Pois bem, apesar disto, o filme do
professor Robério Santos foi objeto de processo judicial em nosso Estado
(tombado sob o número 0044386-18.2018.8.25.0001), que, ao final,
reconheceu o seu direito de exibição devido à sua natureza e relevância
histórica.
Voltando a Amâncio e seu desfecho,
Alcino Alves Costa, em sua obra, relata que este seria vítima de uma
emboscada ocorrida, provavelmente, em 30/09/52 ou 01/10/52.
O fato é que pouco se sabe sobre a vida
do militar. Na verdade, pouco sabemos sobre a vida de vários policiais
volantes daquele tempo de combate ao banditismo. Nesse sentido, como
curiosidade, nunca vi alguém observar que o Ten. José Lucena, que estava
na ocorrência na qual foi morto o pai de Lampião, já como Capitão em
1924 serviu integrando as tropas federais legalistas aqui em Sergipe
contra a insurreição do 13 de julho.
Seja qual for a verdade, fato é que a
vida naqueles tempos era difícil para todos, sem exceção às forças
volantes. A dureza da terra semiárida, a distância do litoral e da
capital dificultava a vida e a sobrevivência de todos. Não haviam
facilidades. Não podemos julgar ninguém que viveu naquele tempo com os
olhos de hoje, isso é uma falha básica de avaliação que chamamos
anacronismo. O máximo que podemos fazer, sem errar, é ajustar as
condutas à Lei em vigor no período. Mais que isso tende a incorrer em
achismo.
lista de oficiais da Polícia Militar de Alagoas empregados na força legalista no combate ao 13 de Julho em Sergipe
Por fim, sobre Deluz, não existia
registro fotográfico incontroverso.
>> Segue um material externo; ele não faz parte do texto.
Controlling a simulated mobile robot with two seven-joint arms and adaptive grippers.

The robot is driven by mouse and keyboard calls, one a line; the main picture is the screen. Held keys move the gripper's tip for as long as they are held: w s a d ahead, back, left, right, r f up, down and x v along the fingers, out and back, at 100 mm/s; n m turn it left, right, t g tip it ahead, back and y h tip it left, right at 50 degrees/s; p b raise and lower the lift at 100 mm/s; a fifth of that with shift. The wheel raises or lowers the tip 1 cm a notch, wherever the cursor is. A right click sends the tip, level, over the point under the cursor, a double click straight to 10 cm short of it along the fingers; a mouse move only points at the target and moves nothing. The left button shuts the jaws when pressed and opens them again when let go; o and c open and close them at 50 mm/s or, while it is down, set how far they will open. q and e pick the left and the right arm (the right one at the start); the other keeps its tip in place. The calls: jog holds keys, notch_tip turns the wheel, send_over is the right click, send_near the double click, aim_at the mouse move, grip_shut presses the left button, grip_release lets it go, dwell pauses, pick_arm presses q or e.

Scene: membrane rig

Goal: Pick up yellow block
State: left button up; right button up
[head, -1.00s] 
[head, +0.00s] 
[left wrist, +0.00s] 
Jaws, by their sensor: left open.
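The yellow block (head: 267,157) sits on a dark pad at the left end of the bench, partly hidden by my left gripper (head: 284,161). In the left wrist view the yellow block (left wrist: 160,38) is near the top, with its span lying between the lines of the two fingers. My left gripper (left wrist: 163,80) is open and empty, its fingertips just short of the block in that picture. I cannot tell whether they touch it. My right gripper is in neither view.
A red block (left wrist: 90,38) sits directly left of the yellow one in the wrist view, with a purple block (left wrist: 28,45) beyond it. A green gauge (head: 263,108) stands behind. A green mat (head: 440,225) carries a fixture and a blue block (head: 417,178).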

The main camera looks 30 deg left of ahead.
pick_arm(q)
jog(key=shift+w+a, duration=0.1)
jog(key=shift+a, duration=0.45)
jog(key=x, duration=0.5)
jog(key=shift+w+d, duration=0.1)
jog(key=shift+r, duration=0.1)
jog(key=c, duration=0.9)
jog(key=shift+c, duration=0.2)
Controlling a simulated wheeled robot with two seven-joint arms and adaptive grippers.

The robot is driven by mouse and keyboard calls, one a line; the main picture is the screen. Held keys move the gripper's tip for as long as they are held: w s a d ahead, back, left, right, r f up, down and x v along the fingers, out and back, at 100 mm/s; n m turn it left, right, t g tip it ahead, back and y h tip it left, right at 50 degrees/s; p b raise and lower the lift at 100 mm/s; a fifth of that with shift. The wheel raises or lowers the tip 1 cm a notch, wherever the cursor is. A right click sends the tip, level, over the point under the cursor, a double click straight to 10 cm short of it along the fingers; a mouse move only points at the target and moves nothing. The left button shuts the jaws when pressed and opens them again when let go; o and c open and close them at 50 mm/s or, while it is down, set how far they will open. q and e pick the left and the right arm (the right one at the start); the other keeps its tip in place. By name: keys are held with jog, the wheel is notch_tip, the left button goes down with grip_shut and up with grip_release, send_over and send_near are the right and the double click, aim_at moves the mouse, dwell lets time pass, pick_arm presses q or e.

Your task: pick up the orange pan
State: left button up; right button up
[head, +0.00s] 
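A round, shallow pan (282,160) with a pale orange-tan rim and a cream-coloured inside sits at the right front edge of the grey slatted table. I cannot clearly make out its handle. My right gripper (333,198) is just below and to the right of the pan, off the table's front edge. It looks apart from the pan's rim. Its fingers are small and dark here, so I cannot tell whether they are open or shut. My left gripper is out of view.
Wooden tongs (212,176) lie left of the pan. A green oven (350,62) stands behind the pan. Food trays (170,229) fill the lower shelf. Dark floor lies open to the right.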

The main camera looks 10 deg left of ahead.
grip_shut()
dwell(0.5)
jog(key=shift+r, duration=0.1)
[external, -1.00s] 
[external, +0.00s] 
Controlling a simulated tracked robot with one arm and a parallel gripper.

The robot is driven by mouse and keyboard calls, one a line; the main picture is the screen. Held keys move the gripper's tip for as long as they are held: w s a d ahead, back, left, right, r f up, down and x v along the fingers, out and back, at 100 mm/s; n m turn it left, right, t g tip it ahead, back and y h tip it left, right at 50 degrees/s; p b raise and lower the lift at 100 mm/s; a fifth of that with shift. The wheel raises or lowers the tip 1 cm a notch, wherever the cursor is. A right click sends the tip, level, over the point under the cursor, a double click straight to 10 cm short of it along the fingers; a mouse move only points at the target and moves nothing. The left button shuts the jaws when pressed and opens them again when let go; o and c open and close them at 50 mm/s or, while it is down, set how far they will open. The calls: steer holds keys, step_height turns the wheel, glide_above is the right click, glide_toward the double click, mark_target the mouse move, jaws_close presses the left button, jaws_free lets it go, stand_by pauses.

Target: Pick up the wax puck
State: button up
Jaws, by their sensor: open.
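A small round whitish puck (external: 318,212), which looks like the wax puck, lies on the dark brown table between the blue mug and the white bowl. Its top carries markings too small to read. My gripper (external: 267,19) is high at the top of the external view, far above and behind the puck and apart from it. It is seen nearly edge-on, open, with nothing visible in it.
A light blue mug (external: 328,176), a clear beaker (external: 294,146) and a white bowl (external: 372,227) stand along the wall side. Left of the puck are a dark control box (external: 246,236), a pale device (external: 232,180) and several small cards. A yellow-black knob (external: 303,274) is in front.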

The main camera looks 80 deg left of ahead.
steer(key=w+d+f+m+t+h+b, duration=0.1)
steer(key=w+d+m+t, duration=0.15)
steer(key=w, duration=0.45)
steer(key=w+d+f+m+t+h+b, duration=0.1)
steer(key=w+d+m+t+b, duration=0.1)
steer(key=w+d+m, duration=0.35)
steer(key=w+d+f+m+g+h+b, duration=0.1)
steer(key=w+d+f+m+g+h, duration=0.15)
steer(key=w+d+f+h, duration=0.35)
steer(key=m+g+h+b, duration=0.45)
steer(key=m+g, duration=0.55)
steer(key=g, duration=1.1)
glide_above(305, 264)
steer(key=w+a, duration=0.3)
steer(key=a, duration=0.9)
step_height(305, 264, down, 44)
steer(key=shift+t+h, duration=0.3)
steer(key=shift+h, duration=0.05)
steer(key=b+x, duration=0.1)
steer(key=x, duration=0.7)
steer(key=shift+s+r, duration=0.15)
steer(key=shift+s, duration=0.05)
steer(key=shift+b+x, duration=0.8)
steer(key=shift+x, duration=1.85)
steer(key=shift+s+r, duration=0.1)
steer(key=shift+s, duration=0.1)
Tínhamos uma foto pintura dele e uma
fotografia de uma volante mista, na qual, desconsiderando uma marcação
errada, supúnhamos ser ele.
Nessa última imagem, agora, temos Deluz
em uma provável fotografia 3 x 4, com uniforme militar cáqui. Notemos
que há uma real aparência entre os traços de Deluz com o militar da
imagem anterior, destacada na fotografia da Volante completa, tirada
logo após a captura do grupo do cangaceiro Pancada. Além disso, na
terceira imagem, ostenta em seus braços divisas e, apesar de estar
marcado com o número “XI” e na legenda constar número “IX”, nesta última
há a seguinte identificação: “Sargento Diluz, comandante da volante
sergipana”.
A grafia Diluz nos remete à questão dos
efeitos da precariedade dos registros, uma vez que muita coisa sequer
foi registrada ou se perdeu no meio do tempo até o hoje. Como não
sabemos a origem do apelido Deluz, bem como não fazemos muita ideia do
que seria o Brasil dos anos 30, questões de grafia não devem nos
assustar, ao tempo em que pouco se podia verificar informações, estas
que demoravam dias ou semanas para circular, pois muitas vezes andavam
em lombos de animais ou nas pernas de mensageiros/transportadores.
Assim, já vimos registros dando conta do
nome de ser Amâncio Ferreira da Luz. Uma possibilidade dessa grafia ser
originada de um incauto, por não saber o nome completo ter, por
convicção própria oralmente ou por escrito, informado o nome com a
aquisição do “da Luz”, não por má intenção, mas por ser a referência que
conhecera. Mas vamos em frente.
Deluz, com excelente relações de
confiança com ao menos uma família importante da região – homem de
confiança de um poderoso Coronel – somado à sua graduação militar,
estava em confortável posição naqueles sertões do nosso Estado – ou
mesmo de qualquer outro.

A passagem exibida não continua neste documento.